The big question though, was what the government would do besides extending the program as it happened last time.
Let me take a step back and mention I have vast experience of a major crisis in unemployment having worked in the recruitment sector in Greece between 2005 and 2016. When the financial crisis hit, the unemployment rate was also hit very hard in Greece with the rate exceeding at times 25% of the working population and 45% of the under 25’s. One thing I took home is that longer term unemployment diminishes the chances of anyone to go back to work. The reason being is that anyone that stays away from a workplace for a long period faces 3 big problems; loss of valuable contacts with potential employers, loss of valuable work skills and loss of the personal mental balance that a workday routine offers.
Millions of employees on the current job retention scheme have already started experiencing this anguish, and are facing questions like:
Is my employer going to get me back anytime soon or ever?
What should I do to keep my skills up to date and my connection to the employment market fresh?
How am I going to keep myself centred and balanced when my entire routine has shifted overnight and not face mental health issues?
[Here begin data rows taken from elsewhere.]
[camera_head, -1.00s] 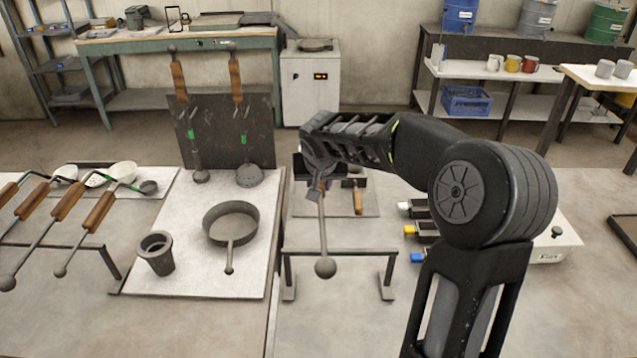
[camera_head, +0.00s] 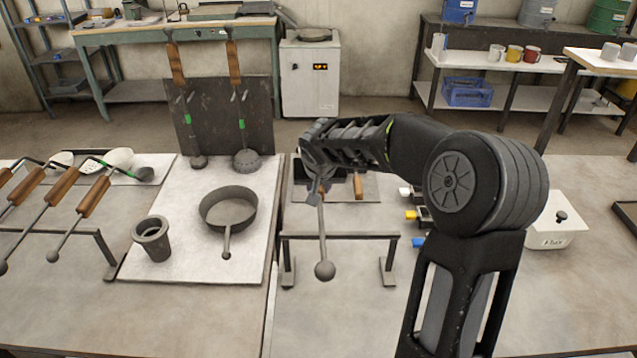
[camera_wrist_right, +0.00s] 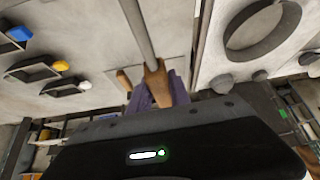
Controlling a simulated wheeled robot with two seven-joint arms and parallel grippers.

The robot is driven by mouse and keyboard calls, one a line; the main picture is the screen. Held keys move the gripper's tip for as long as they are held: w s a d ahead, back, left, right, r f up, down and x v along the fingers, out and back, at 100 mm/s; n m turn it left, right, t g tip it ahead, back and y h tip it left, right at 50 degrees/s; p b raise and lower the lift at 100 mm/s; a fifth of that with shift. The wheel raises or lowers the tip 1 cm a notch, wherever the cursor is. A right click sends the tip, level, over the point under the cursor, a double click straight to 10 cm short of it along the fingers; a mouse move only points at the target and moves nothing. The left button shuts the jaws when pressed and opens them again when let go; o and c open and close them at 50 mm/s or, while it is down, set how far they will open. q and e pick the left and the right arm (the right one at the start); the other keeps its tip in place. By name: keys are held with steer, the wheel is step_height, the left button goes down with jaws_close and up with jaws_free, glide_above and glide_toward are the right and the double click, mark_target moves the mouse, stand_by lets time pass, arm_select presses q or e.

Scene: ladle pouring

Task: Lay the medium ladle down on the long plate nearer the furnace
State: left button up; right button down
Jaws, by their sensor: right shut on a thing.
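My right gripper (camera_head: 316,186) is shut on the wooden grip (camera_wrist_right: 155,82) of a ladle. The ladle's grey rod (camera_head: 322,225) points toward me over the rack bar and ends in a ball; the rod also shows in the right wrist view (camera_wrist_right: 137,28). Its bowl is hidden behind my gripper. A grey long plate (camera_head: 370,192) lies behind the rack on the right table, beneath and beside the gripper. Another wooden grip (camera_head: 358,187) shows over that plate. I cannot tell whether the held ladle touches plate or rack. A white cabinet with a display (camera_head: 310,75), possibly the furnace, stands behind. My left gripper is not in view.
The low rack (camera_head: 365,236) stands before the plate. A pan (camera_head: 228,210) and dark cup (camera_head: 152,240) are on the pale board at left. Several ladles rest on the left rack (camera_head: 75,230). A lidded white box (camera_head: 556,222) is right of my arm.

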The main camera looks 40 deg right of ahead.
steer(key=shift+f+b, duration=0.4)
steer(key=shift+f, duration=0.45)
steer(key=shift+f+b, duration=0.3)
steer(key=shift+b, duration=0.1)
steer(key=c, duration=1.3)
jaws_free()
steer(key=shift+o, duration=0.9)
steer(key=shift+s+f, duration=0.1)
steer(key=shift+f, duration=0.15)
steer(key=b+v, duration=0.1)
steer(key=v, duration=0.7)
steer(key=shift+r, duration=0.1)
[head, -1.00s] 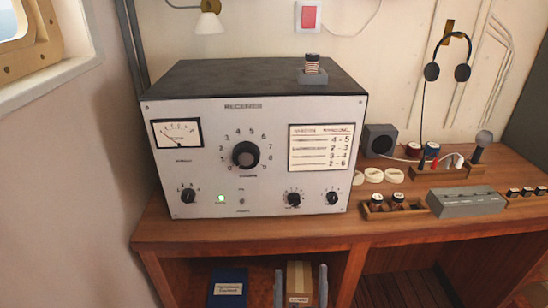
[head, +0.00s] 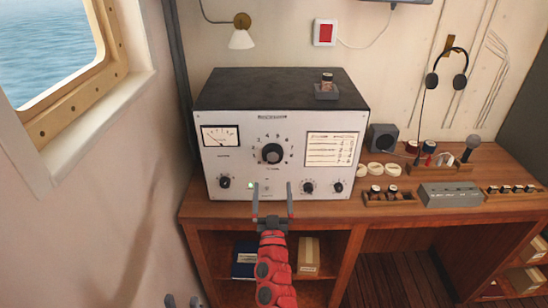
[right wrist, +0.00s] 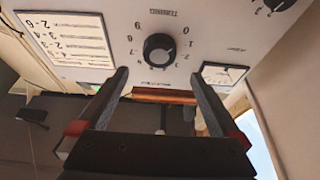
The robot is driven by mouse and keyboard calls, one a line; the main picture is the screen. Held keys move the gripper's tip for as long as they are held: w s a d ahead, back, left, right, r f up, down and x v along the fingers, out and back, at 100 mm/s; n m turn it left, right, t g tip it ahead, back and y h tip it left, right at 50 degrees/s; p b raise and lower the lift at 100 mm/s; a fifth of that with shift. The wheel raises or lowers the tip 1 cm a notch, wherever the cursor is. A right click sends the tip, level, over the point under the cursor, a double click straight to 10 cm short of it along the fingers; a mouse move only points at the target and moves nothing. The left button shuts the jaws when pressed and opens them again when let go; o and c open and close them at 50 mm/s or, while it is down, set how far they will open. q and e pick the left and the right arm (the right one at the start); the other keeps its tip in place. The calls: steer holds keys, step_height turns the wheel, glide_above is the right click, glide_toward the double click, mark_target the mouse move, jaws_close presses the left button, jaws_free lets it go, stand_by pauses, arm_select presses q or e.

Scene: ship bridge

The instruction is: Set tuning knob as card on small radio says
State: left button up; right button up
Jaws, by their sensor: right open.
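A grey-fronted radio with a black top (head: 232,168) stands on the desk. Its large dark tuning knob (head: 271,153), ringed by numbers, sits mid-panel; its pointer is too small to read. The knob also shows upside down in the right wrist view (right wrist: 160,48). A white card with lines and number pairs (head: 331,149) is right of the knob, and also in the right wrist view (right wrist: 66,38). My right gripper (head: 272,188) is open and empty, below the knob and apart from it. My left gripper (head: 183,300) shows only its spread tips at the bottom edge.
Smaller knobs (head: 308,187) line the panel's lower edge, with a meter (head: 220,136) upper left. The wooden desk (head: 410,216) holds a grey box (head: 450,195), white discs (head: 376,170) and a microphone (head: 470,147) to the right. The wall and window are close on the left.

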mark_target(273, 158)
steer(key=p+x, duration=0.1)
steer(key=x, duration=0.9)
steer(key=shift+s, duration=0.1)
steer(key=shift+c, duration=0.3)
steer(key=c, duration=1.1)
In my experience, the key issue with the original job retention scheme was that it did not provide a long term solution. It was a stop gap that did not really allow employers to organise their workload using all their staff, nor gave a clear message to employees about their long term employment chances. We at Broadbean saw a strange trend arising that while jobs were at an all-time low, jobseekers were not really looking for jobs, as depicted in the graph below, the entire recruitment market faced an extended lull.
To all these issues raised above, the chancellor today provided a great answer- gave employers and employees a way to re-connect and save the Treasury billions while extending the job retention scheme and making it truly effective.
He only needed to look at the example of how countries like Germany (Kurzarbeit), France, Sweden and others implement the exact same type of scheme a lot more effectively. I work in a multinational business and have first-hand experience of how these programs work in these countries.
All these countries allowed employers, through their retention schemes, to reduce the working hours of their staff, they subsidised the lost working hours proportionately the same way the Treasury is currently subsidising the entire employee salary in the UK.
The benefits of this new for the UK approach are obvious:
- The employer does not learn to live without the employees for months and months to the point where the retention scheme may become just a step to further redundancies.
- The employees do not lose their connection to the employment market, their skills or employability nor their mental balance.
- The Treasury does not need to take 100% of the financial burden to support the scheme as it will share the burden with private employers.
To paraphrase history today was a small policy change for the Treasury but it can be a leap for the many millions that faced the cliff edge of unemployment.